Many of the secondary performances are flat and presentational. Charles Chudabala as Mack’s roommate Charlie is particularly embarrassing. I realize he was given a broad, comic-relief role, but I didn’t believe a single word he said. He is a caricature, not a character. Bressack is great in his cameo as James, the director of the original To Jennifer that inspired Spencer. He plays a “bro” stereotype, a slob so shortsighted that he can’t see the horrific consequences of his work until it’s too late. When Spencer approaches James at a Hollywood party, it is a powder keg. Telling someone you’re their biggest fan never ends well in movies.
2 Jennifer is conceptually clever. It has a lot to say about sexism, casting couches, the misogyny of the “male gaze”. It’s just inconsistent in its execution. In one of the most sustained moments of tension, (the audition for the perfect Jennifer), we see Spencer prod, deconstruct, tenderize the various actresses like so much meat, just because they happen to share the same name. It’s disgusting, but it doesn’t go far enough.
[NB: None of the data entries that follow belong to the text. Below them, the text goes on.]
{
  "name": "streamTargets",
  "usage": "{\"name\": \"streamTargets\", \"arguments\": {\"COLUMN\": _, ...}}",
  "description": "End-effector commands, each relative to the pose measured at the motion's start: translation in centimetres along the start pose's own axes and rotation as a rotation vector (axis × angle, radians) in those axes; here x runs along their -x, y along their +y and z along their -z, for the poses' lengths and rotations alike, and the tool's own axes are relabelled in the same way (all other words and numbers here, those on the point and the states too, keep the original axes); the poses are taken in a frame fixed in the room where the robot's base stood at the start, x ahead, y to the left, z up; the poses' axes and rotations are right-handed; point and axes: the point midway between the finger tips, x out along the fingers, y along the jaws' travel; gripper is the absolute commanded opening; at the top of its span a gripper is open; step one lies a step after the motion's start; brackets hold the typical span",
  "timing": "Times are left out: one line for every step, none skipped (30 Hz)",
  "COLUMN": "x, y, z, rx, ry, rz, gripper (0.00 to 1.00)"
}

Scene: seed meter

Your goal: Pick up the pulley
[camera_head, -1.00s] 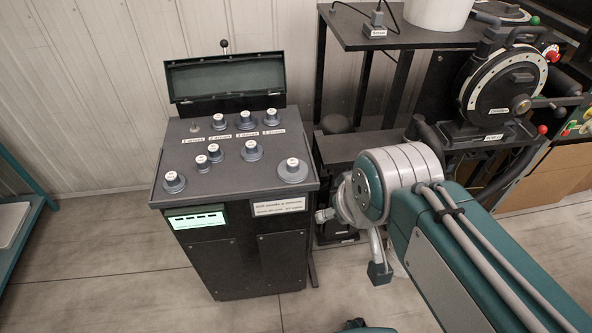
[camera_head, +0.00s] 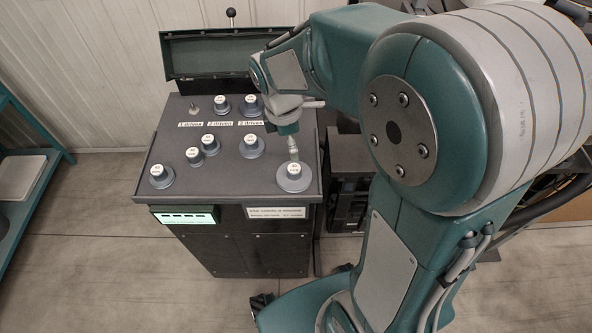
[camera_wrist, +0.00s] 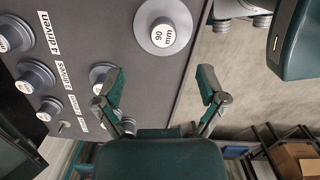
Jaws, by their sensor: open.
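Several grey round pulleys with white labelled caps sit on the dark top of a console (camera_head: 225,182). The largest pulley (camera_head: 293,177) is at its right front corner, directly below my gripper (camera_head: 293,155) in the head view. The wrist view shows this pulley (camera_wrist: 163,28) with a "90 mm" cap, ahead of and between the lines of the two fingertips. My gripper (camera_wrist: 160,85) is open and empty, its fingers spread wide. It appears above the pulley and apart from it. Smaller pulleys stand at the left front (camera_head: 161,177), in the middle (camera_head: 251,146) and at the back (camera_head: 222,106).
An open lid (camera_head: 205,55) stands at the console's back edge. A small peg (camera_head: 193,104) sits in the back row beside printed labels. A lit display (camera_head: 187,217) is on the front. A teal shelf (camera_head: 25,180) stands at far left, with bare floor between.

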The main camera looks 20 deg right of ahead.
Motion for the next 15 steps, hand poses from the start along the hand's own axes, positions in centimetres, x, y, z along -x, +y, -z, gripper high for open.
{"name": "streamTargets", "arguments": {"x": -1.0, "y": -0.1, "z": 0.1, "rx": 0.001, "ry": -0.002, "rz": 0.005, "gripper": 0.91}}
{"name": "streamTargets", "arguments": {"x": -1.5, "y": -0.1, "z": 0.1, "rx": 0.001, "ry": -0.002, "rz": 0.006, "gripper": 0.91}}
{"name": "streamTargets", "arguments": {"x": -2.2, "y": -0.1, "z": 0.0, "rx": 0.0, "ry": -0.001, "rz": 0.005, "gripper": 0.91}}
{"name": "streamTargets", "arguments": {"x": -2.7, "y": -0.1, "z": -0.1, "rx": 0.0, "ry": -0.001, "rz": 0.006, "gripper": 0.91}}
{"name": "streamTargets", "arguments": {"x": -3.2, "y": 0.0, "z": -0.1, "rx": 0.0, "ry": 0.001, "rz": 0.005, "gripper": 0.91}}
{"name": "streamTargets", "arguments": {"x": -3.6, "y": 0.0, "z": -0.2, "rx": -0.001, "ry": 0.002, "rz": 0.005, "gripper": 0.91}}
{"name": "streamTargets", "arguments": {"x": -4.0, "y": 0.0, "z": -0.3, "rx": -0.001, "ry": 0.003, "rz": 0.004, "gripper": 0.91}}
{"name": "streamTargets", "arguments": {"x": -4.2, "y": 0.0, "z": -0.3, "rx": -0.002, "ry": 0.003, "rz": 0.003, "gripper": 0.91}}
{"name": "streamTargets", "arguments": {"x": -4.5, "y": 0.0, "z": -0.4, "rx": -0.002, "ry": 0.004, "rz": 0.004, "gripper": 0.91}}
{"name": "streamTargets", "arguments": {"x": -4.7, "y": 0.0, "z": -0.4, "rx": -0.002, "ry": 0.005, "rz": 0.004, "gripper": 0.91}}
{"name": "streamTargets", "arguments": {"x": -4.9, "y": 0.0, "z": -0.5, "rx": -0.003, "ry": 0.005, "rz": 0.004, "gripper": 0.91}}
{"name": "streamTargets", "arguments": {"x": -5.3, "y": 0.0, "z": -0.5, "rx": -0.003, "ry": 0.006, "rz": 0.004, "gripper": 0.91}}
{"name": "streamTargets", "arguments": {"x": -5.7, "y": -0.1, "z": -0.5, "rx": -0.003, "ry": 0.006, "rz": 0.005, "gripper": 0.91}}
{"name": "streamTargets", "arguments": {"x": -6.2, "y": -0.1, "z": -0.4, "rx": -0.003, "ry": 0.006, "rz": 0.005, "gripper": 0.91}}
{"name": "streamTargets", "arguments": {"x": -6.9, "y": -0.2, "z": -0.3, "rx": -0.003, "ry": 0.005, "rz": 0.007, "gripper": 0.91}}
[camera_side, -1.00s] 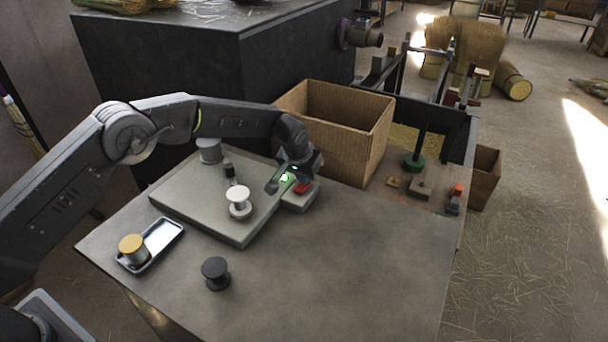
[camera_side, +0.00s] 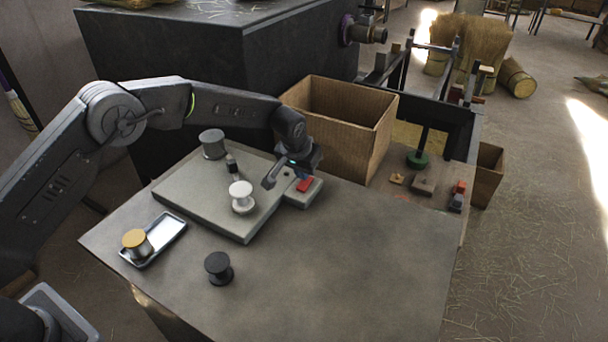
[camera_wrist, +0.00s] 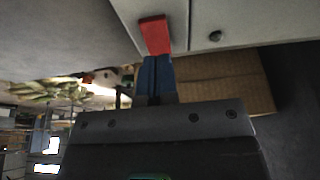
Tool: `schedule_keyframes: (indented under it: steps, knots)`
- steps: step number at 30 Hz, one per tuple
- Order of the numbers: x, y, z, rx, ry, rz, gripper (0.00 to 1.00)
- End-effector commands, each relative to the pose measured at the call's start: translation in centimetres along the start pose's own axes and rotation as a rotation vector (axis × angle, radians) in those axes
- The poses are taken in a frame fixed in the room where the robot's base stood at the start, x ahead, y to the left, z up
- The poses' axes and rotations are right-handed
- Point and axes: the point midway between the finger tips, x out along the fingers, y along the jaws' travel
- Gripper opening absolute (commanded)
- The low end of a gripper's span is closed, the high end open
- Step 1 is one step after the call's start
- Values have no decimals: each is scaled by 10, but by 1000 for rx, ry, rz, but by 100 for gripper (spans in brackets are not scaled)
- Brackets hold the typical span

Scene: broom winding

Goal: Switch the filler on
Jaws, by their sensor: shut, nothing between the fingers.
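A small grey switch box (camera_side: 306,196) with a red switch (camera_side: 304,184) adjoins the right end of the grey base plate. In the wrist view, the red switch (camera_wrist: 154,35) is tilted just beyond the tips of my gripper (camera_wrist: 158,60). The blue fingers are shut with nothing between them. The tips look close to the switch's near end; I cannot tell whether they touch. Beside the switch, a small round lamp (camera_wrist: 215,36) looks dark. In the side view, my gripper hangs over the box and hides part of it.
A white spool (camera_side: 241,196) and a grey spool (camera_side: 213,144) stand on the base plate (camera_side: 190,190). A yellow-topped spool (camera_side: 136,243) sits in a tray (camera_side: 170,237). A black spool (camera_side: 218,267) stands on the table. A cardboard box (camera_side: 350,140) rises close behind my gripper.

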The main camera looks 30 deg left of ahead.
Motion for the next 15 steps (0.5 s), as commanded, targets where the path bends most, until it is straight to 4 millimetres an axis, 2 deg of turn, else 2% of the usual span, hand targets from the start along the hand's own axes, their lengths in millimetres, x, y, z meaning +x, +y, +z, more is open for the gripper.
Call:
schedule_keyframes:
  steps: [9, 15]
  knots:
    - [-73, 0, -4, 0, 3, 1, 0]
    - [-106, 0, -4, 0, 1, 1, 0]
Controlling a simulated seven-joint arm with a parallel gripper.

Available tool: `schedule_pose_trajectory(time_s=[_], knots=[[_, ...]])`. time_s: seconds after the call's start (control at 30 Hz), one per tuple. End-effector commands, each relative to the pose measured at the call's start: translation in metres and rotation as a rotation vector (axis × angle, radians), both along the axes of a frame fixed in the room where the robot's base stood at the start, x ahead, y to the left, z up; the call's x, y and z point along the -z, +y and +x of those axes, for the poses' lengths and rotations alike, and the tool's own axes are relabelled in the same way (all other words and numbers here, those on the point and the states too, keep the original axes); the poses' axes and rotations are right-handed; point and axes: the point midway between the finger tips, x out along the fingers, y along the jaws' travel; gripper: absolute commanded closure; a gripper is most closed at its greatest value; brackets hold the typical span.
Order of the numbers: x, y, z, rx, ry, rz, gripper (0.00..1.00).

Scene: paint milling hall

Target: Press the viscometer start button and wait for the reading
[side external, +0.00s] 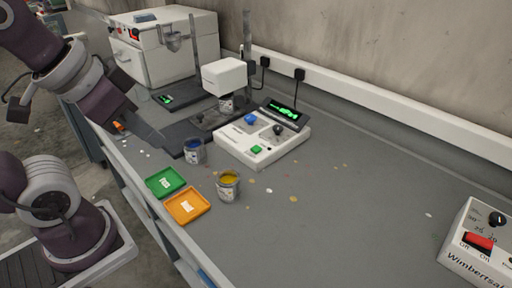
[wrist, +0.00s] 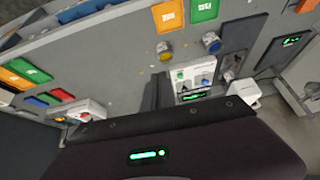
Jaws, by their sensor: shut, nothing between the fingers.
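The viscometer's white control box (side external: 262,139) sits mid-bench, with a green button (side external: 257,149), a blue button (side external: 250,118) and a black knob (side external: 278,130). Its black display (side external: 284,110) shows green characters too small to read. The white measuring head (side external: 224,75) stands behind, over a can. The control box also shows in the wrist view (wrist: 193,76). My gripper (side external: 158,143) is left of the box, above the bench's front side, apart from the buttons. In the wrist view its dark fingers (wrist: 159,82) appear shut and empty.
A blue paint can (side external: 195,152) and a yellow paint can (side external: 228,186) stand before the box. Green (side external: 165,182) and orange (side external: 187,206) trays lie at the front edge.

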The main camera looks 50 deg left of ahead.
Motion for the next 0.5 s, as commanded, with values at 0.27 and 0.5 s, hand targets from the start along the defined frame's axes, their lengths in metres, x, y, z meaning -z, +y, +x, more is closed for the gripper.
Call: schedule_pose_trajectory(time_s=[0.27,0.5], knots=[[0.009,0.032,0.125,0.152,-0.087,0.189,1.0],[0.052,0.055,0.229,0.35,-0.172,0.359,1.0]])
I can sense Johnson pulling back, afraid to commit to the tintype-God Spencer has become. It’s a shame, because all the actress playing “Jennifer” are great.
I hate to damn 2 Jennifer with faint praise. What works is riveting. Far more compelling than the typical “cheapie” fare we get from most horror movies with limited locations and small budgets. 2 Jennifer has big ideas, even if it doesn’t always bat home-runs. I think Hunter Johnson has room for improvement, but I’m also excited to see what he comes up with next. The movie was produced by LAHorror.com, the quintessential “little guy” in the industry. I give them a slow clap for their hutzpah. The horror genre is a populist medium after all. That’s why we love it.
2 Jennifer recently secured a distribution deal with Sector 5 Films, which means you should be able to find it on VOD/DVD and maybe the odd midnight screening here and there. I’d say give this one a go, although you will be nagged by your critical eye. The last scene is the most powerful. “I don’t want to be one of those actresses that gets naked all the time,” Jennifer tells Spencer. Tinsel Town has a nasty way of forcing people to do things they don’t want to do.